Your task is to copy the lines from the line containing "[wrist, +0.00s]" through the end of the listing below, both included, without any pictures.
[Begin Provided data]
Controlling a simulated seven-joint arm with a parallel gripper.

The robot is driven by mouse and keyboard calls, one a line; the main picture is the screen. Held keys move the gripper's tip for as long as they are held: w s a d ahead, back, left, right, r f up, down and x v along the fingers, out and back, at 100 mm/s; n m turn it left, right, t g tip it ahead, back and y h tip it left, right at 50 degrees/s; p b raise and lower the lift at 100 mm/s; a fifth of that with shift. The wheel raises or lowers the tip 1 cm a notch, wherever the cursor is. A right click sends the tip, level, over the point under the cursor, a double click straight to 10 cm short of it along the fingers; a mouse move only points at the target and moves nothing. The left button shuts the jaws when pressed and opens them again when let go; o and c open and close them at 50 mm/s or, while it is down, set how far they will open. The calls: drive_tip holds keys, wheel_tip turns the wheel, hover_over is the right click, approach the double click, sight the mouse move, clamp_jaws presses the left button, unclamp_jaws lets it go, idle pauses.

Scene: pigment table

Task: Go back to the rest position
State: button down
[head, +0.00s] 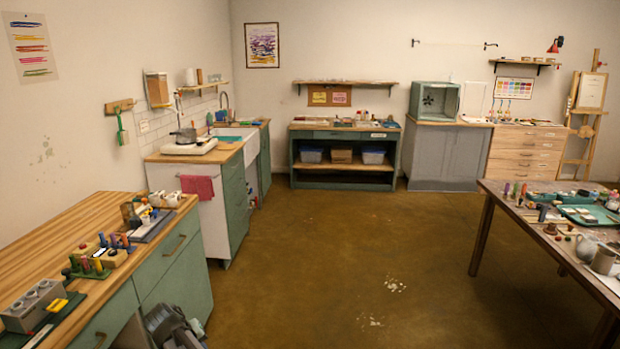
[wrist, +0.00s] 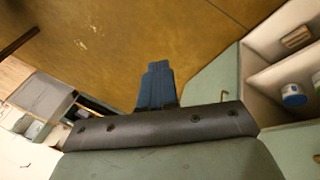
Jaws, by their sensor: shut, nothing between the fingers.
[End Provided data]
*Answer to this exercise*
[wrist, +0.00s] 
Jaws, by their sensor: shut, nothing between the fingers.

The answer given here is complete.